Reach for this page when you want to understand how secrets are protected on disk, recover or back up the encryption key, harden device authentication, or migrate older encrypted values. For the REST pairing endpoints and device-management API (request/response shapes, device registry, rotation) see Pairing & authentication. For the design rationale across all layers see the Security model.
Encrypted secret store
Section titled “Encrypted secret store”Secrets written to config — provider API keys, channel tokens, webhook secrets — are encrypted with ChaCha20-Poly1305 AEAD before storage. This is defense-in-depth: the config file holds only hex-encoded ciphertext, so a casual grep, a git log, or an accidental commit never exposes a raw key.
How it works:
- A single 32-byte (256-bit) random key is generated from the OS CSPRNG and stored at
~/.revka/.secret_key(hex-encoded). It is created automatically the first time a value is encrypted. - Each encryption generates a fresh random 12-byte nonce, so encrypting the same plaintext twice yields different ciphertext — there is no known-plaintext leak.

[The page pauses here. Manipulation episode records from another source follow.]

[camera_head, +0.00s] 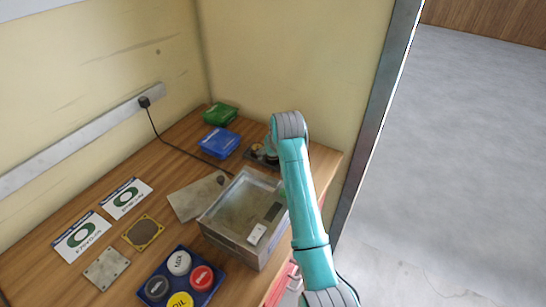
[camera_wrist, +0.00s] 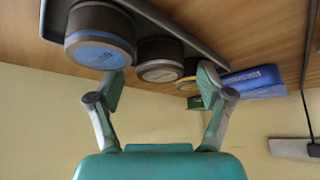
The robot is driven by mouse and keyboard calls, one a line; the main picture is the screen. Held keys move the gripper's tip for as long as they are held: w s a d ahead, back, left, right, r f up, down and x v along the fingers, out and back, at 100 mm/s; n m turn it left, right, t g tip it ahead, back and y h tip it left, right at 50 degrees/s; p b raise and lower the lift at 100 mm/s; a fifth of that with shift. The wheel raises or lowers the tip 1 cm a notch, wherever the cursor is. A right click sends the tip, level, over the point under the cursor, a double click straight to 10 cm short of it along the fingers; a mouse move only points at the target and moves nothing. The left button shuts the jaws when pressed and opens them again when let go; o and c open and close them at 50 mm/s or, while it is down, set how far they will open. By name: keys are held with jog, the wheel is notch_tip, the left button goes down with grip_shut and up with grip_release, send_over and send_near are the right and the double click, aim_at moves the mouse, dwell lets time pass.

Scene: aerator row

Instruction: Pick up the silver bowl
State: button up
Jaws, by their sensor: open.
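I cannot make out a clear silver bowl in either view. In the wrist view, which shows the scene upside down, round dark containers stand in a dark tray (camera_wrist: 205,48). One has a blue top (camera_wrist: 98,48), one a silver-grey top (camera_wrist: 160,66), and a yellowish one (camera_wrist: 187,82) is partly hidden. My gripper (camera_wrist: 160,76) is open and empty, its fingers spread on either side of the silver-grey-topped container. Contact cannot be told. In the head view the tray (camera_head: 259,159) is at the table's far end, and my arm hides part of it.
A metal box (camera_head: 230,235) stands on the table (camera_head: 45,245) beside my arm. A blue box (camera_head: 219,142) and a green box (camera_head: 220,113) lie near the tray, by the back wall. A blue crate (camera_head: 208,296) with coloured round lids is at the front. A cable crosses the table.

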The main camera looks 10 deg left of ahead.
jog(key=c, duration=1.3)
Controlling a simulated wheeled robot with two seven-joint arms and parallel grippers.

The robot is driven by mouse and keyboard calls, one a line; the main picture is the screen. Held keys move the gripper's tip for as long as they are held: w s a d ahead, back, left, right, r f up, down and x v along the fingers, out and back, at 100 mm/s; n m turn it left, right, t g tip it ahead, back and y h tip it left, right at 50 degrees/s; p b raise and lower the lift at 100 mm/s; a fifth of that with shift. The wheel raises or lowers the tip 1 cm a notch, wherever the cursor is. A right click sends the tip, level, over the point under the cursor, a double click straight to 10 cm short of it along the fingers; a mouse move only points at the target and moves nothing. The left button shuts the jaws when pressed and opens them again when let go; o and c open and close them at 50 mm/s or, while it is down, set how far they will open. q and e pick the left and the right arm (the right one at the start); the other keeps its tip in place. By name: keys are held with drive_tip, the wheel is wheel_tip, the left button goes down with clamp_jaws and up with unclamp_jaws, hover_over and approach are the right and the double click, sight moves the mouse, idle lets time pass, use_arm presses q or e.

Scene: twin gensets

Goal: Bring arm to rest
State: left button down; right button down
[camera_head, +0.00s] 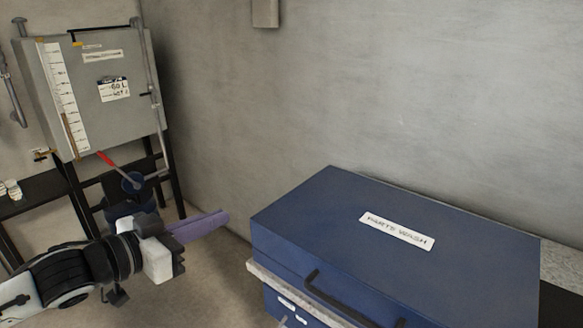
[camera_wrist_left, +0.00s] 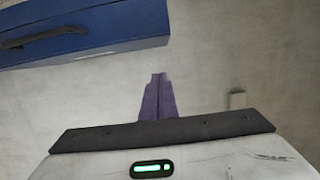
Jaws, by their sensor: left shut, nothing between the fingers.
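My left gripper (camera_head: 222,219) comes in from the lower left in the head view. Its purple fingers are shut with nothing between them and point to the right, in the air to the left of the blue box. In the left wrist view the purple fingers (camera_wrist_left: 157,98) lie side by side, pointing at the bare wall. My right gripper is in neither view.
A blue box labelled "PARTS WASH" (camera_head: 330,215) with a dark handle stands at the lower right. A grey tank (camera_head: 105,65) on a black stand, with a red-handled lever (camera_head: 113,161), is at the left. Bare floor lies between them.

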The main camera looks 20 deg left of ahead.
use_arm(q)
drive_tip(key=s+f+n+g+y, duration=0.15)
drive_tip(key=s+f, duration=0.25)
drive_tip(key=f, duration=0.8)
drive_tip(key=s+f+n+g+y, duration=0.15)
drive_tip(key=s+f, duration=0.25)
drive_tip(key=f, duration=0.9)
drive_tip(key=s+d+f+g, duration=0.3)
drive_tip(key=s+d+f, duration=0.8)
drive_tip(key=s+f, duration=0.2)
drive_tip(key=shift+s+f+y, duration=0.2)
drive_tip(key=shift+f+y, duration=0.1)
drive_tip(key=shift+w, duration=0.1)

- The Poly1305 authentication tag makes the ciphertext tamper-evident: decryption fails outright if a single byte is altered or the wrong key is used.
- Stored values use the format
enc2:<hex(nonce ‖ ciphertext ‖ tag)>(12 bytes nonce + N bytes ciphertext + 16 bytes tag).
The agent encrypts new values automatically — you do not call an encrypt command. After saving a credential, the value in your config looks like this:
[provider]api_key = "enc2:9f3c1a...e7b204" # ChaCha20-Poly1305 ciphertext, not the real key[secrets] config
Section titled “[secrets] config”Encryption is on by default. Sovereign users who prefer plaintext config can turn it off.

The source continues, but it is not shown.